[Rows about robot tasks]
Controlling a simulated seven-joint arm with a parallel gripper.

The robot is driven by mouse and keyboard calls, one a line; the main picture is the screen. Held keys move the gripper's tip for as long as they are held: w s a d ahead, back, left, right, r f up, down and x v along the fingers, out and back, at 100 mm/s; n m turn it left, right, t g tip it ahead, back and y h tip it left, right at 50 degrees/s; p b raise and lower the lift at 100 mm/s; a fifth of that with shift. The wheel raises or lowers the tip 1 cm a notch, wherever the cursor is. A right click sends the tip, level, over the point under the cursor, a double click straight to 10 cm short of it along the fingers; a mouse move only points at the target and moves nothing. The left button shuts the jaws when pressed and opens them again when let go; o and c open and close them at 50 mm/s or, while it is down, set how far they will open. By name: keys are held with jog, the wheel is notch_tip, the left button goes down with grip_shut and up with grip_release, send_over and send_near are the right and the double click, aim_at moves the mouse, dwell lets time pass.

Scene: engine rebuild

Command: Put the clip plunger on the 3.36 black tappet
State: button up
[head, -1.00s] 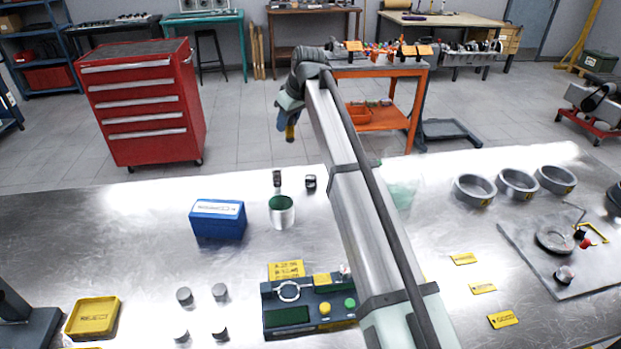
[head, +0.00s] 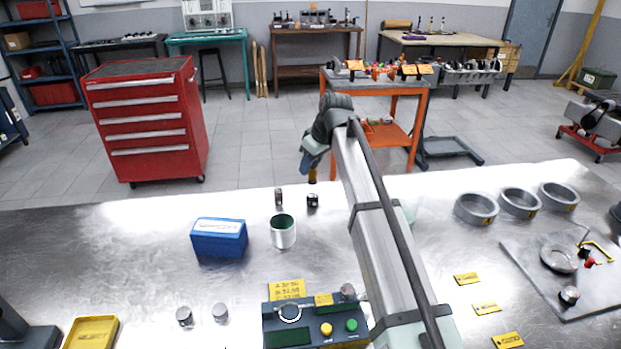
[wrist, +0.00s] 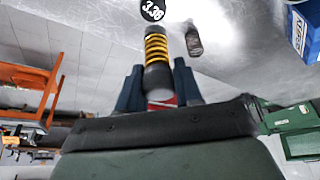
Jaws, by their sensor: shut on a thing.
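My gripper (head: 312,162) is at the far side of the bench, in the air. In the wrist view its two blue fingers (wrist: 159,70) are shut around the clip plunger (wrist: 156,48).
A grey cylinder (head: 278,197) stands left of the tappet; it shows in the wrist view (wrist: 193,40) too. A cup with green inside (head: 283,232) and a blue box (head: 218,238) stand nearer. Grey rings (head: 477,208) stand to the right. The bench's far edge is close behind.

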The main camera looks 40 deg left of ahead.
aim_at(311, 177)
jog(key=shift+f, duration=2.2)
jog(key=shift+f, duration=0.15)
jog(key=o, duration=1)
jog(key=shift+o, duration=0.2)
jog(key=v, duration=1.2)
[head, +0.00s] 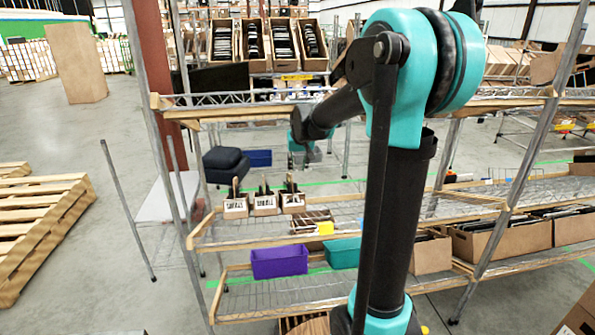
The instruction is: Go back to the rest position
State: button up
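My arm rises in the right half of the head view, with a thick black upper link and a teal elbow. Its dark forearm reaches left and away toward the wire shelf rack (215,244). My gripper (311,156) is at the far end, small and partly hidden by the wrist, in front of the rack's gap between upper and middle shelves. I cannot make out its fingers or anything held in them. Three small cartons (265,204) with dark items stand on the middle shelf, below and left of my gripper.
Tilted cartons (253,45) fill the top shelf. A purple bin (279,262) and a teal bin (343,253) sit on the lower shelf. More cartons (500,238) stand at the right. Wooden pallets (45,225) lie at the left. Bare floor shows between pallets and rack.

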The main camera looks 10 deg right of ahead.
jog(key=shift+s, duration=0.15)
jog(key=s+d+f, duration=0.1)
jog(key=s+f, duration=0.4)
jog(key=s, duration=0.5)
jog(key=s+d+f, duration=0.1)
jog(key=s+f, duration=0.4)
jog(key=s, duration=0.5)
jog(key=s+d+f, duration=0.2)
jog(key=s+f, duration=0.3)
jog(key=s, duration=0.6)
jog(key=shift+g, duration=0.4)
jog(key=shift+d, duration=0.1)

■ Written request
Scan the entries above. Copy each line that has the string "back".

■ Task result
The robot is driven by mouse and keyboard calls, one a line; the main picture is the screen. Held keys move the gripper's tip for as long as they are held: w s a d ahead, back, left, right, r f up, down and x v along the fingers, out and back, at 100 mm/s; n m turn it left, right, t g tip it ahead, back and y h tip it left, right at 50 degrees/s; p b raise and lower the lift at 100 mm/s; a fifth of that with shift. The wheel raises or lowers the tip 1 cm a notch, wherever the cursor is. A right click sends the tip, level, over the point under the cursor, a double click straight to 10 cm short of it along the fingers; a mouse move only points at the target and moves nothing. The left button shuts the jaws when pressed and opens them again when let go; o and c open and close them at 50 mm/s or, while it is down, set how far they will open. By name: keys are held with jog, the wheel is notch_tip, the left button goes down with grip_shut and up with grip_release, send_over and send_near are the right and the double click, aim_at moves the mouse, dwell lets time pass.
The instruction is: Go back to the rest position

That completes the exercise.